There’s a lot going on here, but let’s start with the obvious:
The $411 million privately-financed stadium was unique. In an era when most sports facilities relied on public funding, the St. Louis Cardinals privately financed the new ballpark, covering 90 percent of the cost.
Even in the most charitable possible interpretation, this claim is preposterous. Let’s add up the direct and indirect sources of funding Busch Stadium III received from the public:
- A 25-year City real estate tax abatement worth roughly $20 million.
- A $45 million loan from St. Louis County, raised by the sale of bonds that are being repaid over 30 years at a total public cost of $110 million.
- $29.45 million in tax credits from the state of Missouri.
- $12 million in funds from the Missouri Department of Transportation.
We’re already at $107 million—more than a quarter of the $411 million cost that the Cardinals would like you to believe was 90% privately funded—and we haven’t even gotten to by far the biggest source of public funds the Cardinals received: the permanent abatement of the five percent City amusement tax previously applied to ticket sales.
This was a massive giveaway. The Cardinals’ gate receipts totaled $129 million in 2015 and have risen by an average of three percent annually over the last ten years; assuming that rate remains constant, the elimination of the amusement tax will put an extra $237 million in the Cardinals’ pockets over the stadium’s first 30 years of operation.
This was a key component of the stadium deal, and Bill DeWitt’s ownership group extracted it from the city the same way every team owner in history has obtained public stadium financing: by threatening to move. For years leading up to the agreement that was reached in late 2002, the Cardinals actively courted stadium proposals from the County, St. Charles, and the Metro East, among others. A Post-Dispatch report from May 2002 described the state of play as the team’s presence in downtown St. Louis hung in the balance:
The Cardinals hope that they’ll benefit by a bidding war between area communities eager to be the site of the team’s planned new ballpark to replace 36-year-old Busch Stadium. …

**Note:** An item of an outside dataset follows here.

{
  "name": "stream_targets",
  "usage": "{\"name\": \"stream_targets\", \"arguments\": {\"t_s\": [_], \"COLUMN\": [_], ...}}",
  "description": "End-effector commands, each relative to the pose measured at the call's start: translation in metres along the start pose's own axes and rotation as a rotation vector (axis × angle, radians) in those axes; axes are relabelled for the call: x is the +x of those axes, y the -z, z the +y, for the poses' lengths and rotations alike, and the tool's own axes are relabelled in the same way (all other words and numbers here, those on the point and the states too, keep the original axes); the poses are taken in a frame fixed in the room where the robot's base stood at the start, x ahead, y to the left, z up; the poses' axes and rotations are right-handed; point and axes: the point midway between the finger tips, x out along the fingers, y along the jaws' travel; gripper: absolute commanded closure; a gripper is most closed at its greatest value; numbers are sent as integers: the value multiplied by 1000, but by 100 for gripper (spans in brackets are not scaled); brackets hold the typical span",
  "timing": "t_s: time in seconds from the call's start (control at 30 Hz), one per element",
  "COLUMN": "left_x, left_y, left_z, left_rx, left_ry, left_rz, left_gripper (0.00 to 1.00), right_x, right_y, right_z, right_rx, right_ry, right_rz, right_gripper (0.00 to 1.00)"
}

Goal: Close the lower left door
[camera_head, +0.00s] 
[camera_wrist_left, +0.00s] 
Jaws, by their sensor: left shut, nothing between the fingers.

[Mayor Francis] Slay and his aides fear that the Cardinals’ departure could touch off a new urban exodus that could derail already precarious efforts to resurrect downtown and rescue city neighborhoods. Losing the Cardinals “would be a terrible, terrible blow,” [Jeff] Rainford said. …
[Cardinals President Mark] Lamping hinted Friday at his news conference at one matter that the team wants to see the city put on the table. The issue: Cutting the city’s 5 percent amusement tax that’s tacked onto every ticket.
The city paid the ransom, at a cost of about $60 million and growing. Keep this concession (and the way the Cardinals obtained it) in mind when considering the video’s claims about taxes paid to the city, which it says leapt from $7.7 million per year “before the new ballpark agreement” to $12 million after. That’s some very careful language there; a page on the Cardinals’ website provides a bit more detail for this claim, specifying that the $7.7 million figure is an average of taxes paid between 1997 and 2001, before the stadium deal was struck in 2002—conveniently attributing five years of inflation and growth between 2001 and 2006 to the impact of a new stadium that hadn’t been built yet. Figures for the years immediately prior to the stadium’s opening, which would be most relevant to determining its impact, are conspicuously absent.
There are other reasons to be skeptical of the video’s tax claims and the implication that the new stadium is wholly responsible for increased revenues. The MLB-average Fan Cost Index, which tracks concession and merchandise prices, has risen at a substantially higher rate than inflation since 2000, meaning that sales tax revenues from Cardinals games would’ve seen a significant boost with or without a new stadium. The same is true of taxes applied to the team’s payroll, which like others throughout the league has risen thanks in large part to big-money TV rights deals. And it’s unclear whether the figures include sales tax revenue from Ballpark Village, much of which, many believe, is simply being siphoned off from other downtown businesses.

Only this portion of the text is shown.